Когда во фронтах приступили к планированию наступательных операций, в Ставку пришло сообщение от союзников о тяжелом положении итальянской армии, в котором они просили нанести удар по Австро-Венгерским войскам, снимавших с Восточного фронта отдельные дивизии для усиления своих войск в Италии. Ставка поневоле обратилась к идее генерала Брусилова и разрешила ему нанести вспомогательный, но сильный удар по австрийским армиям, для чего войска Брусилова были усилены 5-м Сибирским корпусом за счет Северного фронта.

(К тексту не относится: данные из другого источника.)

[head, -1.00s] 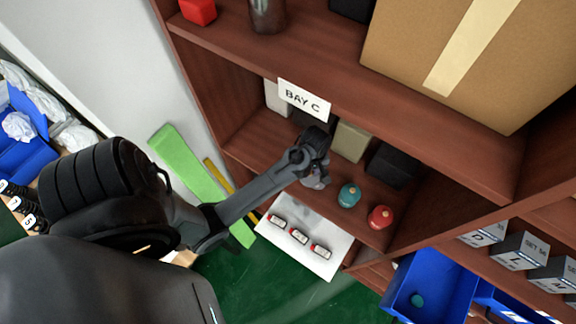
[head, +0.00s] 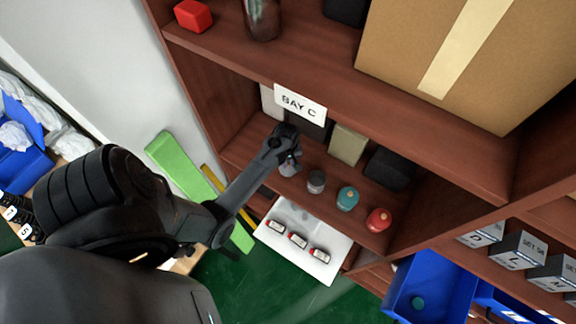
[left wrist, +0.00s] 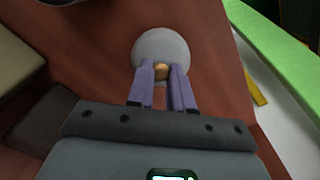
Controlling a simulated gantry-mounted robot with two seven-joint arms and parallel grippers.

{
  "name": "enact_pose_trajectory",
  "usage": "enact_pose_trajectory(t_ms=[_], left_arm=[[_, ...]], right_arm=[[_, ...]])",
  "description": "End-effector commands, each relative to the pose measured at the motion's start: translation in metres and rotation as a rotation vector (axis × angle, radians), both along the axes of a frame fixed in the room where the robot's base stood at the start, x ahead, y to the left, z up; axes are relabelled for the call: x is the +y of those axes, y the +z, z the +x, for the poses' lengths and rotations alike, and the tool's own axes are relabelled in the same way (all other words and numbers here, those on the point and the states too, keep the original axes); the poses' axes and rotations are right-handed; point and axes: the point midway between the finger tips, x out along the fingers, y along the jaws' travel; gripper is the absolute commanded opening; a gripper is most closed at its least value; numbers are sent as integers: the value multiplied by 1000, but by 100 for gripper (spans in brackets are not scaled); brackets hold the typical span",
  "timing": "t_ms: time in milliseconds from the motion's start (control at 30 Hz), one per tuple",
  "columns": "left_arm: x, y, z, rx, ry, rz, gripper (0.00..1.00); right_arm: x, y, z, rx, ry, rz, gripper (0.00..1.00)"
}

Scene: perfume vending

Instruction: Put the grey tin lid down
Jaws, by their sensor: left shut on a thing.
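The grey tin lid (head: 289,168) is in my left gripper (head: 288,156), low over the shelf of bay C, left of the grey tin. In the left wrist view it is a round grey disc (left wrist: 160,44) with a tan knob, and the fingers (left wrist: 161,73) are shut on the knob. I cannot tell whether the lid touches the shelf. The grey tin (head: 316,182) stands upright, with no lid visible on it. A teal tin (head: 347,198) and a red tin (head: 378,219) stand to its right with their lids on. My right gripper is not in view.
A white tray (head: 325,277) with several small red-and-white items lies in front of the shelf. Dark and beige boxes (head: 348,144) stand behind the tins. The upper shelf, with the BAY C label (head: 300,102), hangs over the bay. A blue bin (head: 430,290) is at lower right.

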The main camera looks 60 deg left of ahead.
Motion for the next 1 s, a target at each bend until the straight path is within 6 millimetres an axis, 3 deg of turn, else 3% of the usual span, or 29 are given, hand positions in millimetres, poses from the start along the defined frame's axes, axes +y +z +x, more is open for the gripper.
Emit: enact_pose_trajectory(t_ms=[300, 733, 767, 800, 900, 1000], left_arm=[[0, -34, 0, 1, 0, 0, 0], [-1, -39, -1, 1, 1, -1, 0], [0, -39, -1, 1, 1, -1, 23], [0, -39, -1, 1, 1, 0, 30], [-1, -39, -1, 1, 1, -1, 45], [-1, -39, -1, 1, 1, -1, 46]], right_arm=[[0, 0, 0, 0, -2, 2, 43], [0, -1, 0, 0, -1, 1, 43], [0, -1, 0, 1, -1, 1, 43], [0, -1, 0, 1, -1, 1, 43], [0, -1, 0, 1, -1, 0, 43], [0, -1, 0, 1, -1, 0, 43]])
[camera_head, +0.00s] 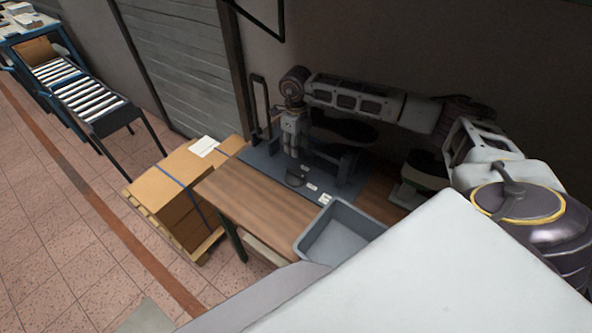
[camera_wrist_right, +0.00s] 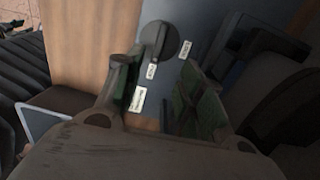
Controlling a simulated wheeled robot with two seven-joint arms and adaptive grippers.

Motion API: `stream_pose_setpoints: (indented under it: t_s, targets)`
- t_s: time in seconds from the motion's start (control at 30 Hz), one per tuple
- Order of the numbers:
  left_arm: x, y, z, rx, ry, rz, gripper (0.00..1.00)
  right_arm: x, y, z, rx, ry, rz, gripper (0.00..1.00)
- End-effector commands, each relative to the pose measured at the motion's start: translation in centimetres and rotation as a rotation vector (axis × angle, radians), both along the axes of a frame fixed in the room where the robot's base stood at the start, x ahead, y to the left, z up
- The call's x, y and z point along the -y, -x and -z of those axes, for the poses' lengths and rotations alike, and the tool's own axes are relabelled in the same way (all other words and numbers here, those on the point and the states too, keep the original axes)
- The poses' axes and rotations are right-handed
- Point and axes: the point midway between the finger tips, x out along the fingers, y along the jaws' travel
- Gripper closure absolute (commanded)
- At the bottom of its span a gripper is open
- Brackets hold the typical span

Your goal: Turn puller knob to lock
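The puller knob (camera_wrist_right: 158,40) is a dark round disc with a raised bar across it, on a blue-grey plate (camera_wrist_right: 205,25). In the head view the knob (camera_head: 295,178) sits on the machine's base plate (camera_head: 262,160). Small white labels lie around it, including one beside it (camera_wrist_right: 185,49) and one below it (camera_wrist_right: 151,71); their text is too small to read. My right gripper (camera_head: 291,150) points down above the plate near the knob. In the right wrist view its green-padded fingers (camera_wrist_right: 162,72) are apart, with nothing between them and the knob beyond their tips. My left gripper is not in view.
The machine stands on a wooden table (camera_head: 246,202) with a grey bin (camera_head: 341,236) at its front. A cardboard box on a pallet (camera_head: 160,178) stands left of the table. A roller conveyor (camera_head: 88,97) is farther left. Dark machine uprights (camera_head: 348,165) stand close to my right gripper.

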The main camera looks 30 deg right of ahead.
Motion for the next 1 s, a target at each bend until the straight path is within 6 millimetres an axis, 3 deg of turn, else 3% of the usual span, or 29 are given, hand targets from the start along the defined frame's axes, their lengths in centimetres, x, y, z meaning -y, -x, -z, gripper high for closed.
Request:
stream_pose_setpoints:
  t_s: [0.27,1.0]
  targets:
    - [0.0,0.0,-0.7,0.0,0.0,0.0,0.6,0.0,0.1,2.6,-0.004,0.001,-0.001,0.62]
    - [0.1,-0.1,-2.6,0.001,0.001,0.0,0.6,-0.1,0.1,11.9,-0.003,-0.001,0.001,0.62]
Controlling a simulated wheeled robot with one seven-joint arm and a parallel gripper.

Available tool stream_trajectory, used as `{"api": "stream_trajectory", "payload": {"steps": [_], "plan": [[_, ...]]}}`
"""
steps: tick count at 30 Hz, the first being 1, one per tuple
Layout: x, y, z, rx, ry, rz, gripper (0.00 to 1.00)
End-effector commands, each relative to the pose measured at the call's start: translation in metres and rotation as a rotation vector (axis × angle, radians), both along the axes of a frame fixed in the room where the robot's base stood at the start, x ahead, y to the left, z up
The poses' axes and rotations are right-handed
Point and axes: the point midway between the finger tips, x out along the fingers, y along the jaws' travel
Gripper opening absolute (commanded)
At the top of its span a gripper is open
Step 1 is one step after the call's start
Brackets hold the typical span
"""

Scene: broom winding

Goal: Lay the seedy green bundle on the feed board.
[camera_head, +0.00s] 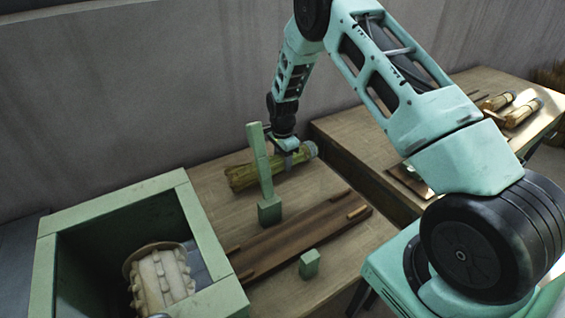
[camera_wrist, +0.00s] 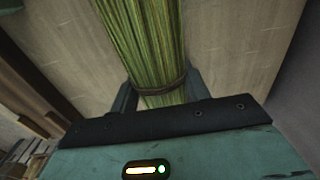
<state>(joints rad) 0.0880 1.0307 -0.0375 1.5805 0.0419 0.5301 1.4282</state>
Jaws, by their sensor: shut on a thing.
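The green bundle (camera_head: 243,177) lies roughly level behind the green post, above or on the wooden table; I cannot tell if it touches. My gripper (camera_head: 288,162) is shut on it near its right end. In the wrist view the green bundle (camera_wrist: 143,40) runs up from between the fingers, with a brown tie around it near my gripper (camera_wrist: 158,92). A long dark brown board (camera_head: 300,236) with small wooden strips at its ends, likely the feed board, lies on the table in front of the bundle, bare on top.
A green upright post (camera_head: 260,165) on a block stands between the bundle and the board. A small green block (camera_head: 309,264) stands at the board's front side. A green box (camera_head: 110,215) with a toothed drum (camera_head: 162,280) is at left. A second table (camera_head: 470,110) holds bundles.

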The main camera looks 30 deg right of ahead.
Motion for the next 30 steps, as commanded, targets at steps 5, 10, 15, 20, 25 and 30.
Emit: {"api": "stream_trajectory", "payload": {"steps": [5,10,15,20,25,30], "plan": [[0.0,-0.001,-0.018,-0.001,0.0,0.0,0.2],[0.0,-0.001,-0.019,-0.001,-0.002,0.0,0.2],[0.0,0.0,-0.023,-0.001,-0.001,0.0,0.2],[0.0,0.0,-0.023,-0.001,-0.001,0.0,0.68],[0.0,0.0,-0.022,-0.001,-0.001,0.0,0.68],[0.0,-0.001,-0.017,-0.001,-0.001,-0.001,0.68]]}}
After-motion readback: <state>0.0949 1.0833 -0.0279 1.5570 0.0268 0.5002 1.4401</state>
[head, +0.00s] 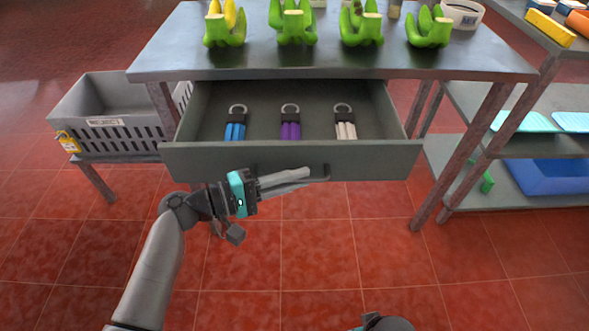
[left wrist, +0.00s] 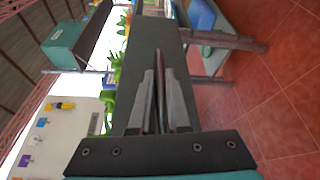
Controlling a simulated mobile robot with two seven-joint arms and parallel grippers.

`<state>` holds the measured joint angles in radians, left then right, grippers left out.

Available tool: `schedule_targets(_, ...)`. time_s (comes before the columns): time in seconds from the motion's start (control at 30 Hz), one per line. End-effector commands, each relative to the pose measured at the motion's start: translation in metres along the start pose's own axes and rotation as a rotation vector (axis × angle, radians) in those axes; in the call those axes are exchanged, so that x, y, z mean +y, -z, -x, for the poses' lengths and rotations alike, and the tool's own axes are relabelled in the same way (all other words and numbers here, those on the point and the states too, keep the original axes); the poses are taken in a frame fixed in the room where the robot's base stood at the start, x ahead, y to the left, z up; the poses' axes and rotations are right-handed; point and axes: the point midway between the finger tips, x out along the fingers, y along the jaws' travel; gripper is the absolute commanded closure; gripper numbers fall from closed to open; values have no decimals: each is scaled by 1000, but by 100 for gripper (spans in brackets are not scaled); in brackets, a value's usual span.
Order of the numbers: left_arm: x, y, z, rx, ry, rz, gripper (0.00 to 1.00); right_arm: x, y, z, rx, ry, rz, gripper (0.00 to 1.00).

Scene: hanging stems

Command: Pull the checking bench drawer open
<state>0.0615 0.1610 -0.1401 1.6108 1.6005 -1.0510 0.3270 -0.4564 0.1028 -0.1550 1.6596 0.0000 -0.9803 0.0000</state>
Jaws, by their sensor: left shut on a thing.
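The checking bench drawer (head: 290,161) is pulled out below the grey bench top (head: 330,62), with its inside showing. In it lie a blue item (head: 235,131), a purple item (head: 290,130) and a white item (head: 345,129), each with a ring. My left gripper (head: 318,174) is shut on the dark drawer handle (head: 326,171) at the front panel. In the left wrist view the fingers (left wrist: 160,100) close around the handle, and the drawer front (left wrist: 150,45) is behind them. My right gripper is not clearly seen; only a dark part of me shows at the bottom edge.
Several green banana bunches (head: 293,24) and a white roll (head: 463,14) stand on the bench top. A grey crate (head: 105,105) is at the left. A shelf with a blue bin (head: 548,177) is at the right. The red floor in front is clear.

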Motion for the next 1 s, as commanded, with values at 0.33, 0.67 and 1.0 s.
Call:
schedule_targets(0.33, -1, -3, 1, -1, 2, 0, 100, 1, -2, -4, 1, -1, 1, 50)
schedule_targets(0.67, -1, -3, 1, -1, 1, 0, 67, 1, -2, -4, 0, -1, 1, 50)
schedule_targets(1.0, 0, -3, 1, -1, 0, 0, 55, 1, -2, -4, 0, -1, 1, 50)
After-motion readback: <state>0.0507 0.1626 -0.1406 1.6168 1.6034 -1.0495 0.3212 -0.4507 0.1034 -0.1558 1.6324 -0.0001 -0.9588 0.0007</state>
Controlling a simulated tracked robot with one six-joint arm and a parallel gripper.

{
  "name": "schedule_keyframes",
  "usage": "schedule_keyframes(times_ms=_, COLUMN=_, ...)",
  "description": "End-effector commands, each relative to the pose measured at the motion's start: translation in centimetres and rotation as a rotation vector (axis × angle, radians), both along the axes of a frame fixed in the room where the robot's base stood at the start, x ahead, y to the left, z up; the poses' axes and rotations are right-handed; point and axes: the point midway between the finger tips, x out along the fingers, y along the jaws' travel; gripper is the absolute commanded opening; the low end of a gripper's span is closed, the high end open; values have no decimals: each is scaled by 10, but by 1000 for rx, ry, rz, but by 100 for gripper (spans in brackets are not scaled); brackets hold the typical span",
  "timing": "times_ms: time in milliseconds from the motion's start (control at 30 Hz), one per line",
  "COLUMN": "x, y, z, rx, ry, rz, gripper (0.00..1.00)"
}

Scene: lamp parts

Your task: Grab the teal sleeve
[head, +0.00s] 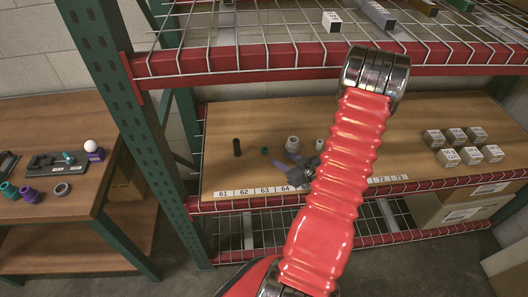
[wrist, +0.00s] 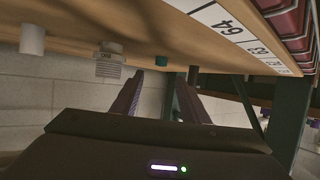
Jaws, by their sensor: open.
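The teal sleeve (head: 265,151) is a small, short cylinder standing on the wooden shelf behind the number strip, near label 63. In the wrist view, where the shelf appears upside down, the sleeve (wrist: 161,61) shows small, between the fingertips and beyond them. My gripper (head: 293,161) is over the shelf to the right of the sleeve, apart from it. In the wrist view my gripper (wrist: 160,82) has its two dark purple fingers spread with nothing held.
A black tube (head: 237,147) stands left of the sleeve. A ringed pale grey part (head: 292,144) and a smaller pale part (head: 319,145) stand to its right. Several small boxes (head: 462,145) stand far right. Green posts (head: 125,110) and a wire shelf above bound the space.

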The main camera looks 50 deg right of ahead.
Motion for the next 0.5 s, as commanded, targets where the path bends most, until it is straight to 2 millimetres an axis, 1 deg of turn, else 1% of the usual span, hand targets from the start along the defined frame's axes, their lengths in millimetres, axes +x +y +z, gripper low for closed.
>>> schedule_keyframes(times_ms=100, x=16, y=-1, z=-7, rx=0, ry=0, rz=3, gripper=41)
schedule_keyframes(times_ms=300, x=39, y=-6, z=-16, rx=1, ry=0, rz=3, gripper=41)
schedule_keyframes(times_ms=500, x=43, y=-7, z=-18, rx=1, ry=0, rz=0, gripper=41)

По возвращении из ставки Брусилов вызвал всех командующих армиями с их начальниками штабов к себе в Подволочинск, и изложил им свои взгляды, которые им были положены в основу разработки плана предстоящей наступательной операции. Основной смысл предстоящей наступательной операции заключался в том, что Брусилов впервые применил новые формы оперативного искусства по прорыву позиционной обороны. Он организовал и осуществил прорыв обороны противника не на одном участке, как это делалось в армиях союзников и в русской армии, а на широком фронте одновременно четырьмя армиями, наносивших фронтальные удары на нескольких операционных направлениях, слившихся впоследствии в общий прорыв австро-германского фронта между р. Припять и румынской границей.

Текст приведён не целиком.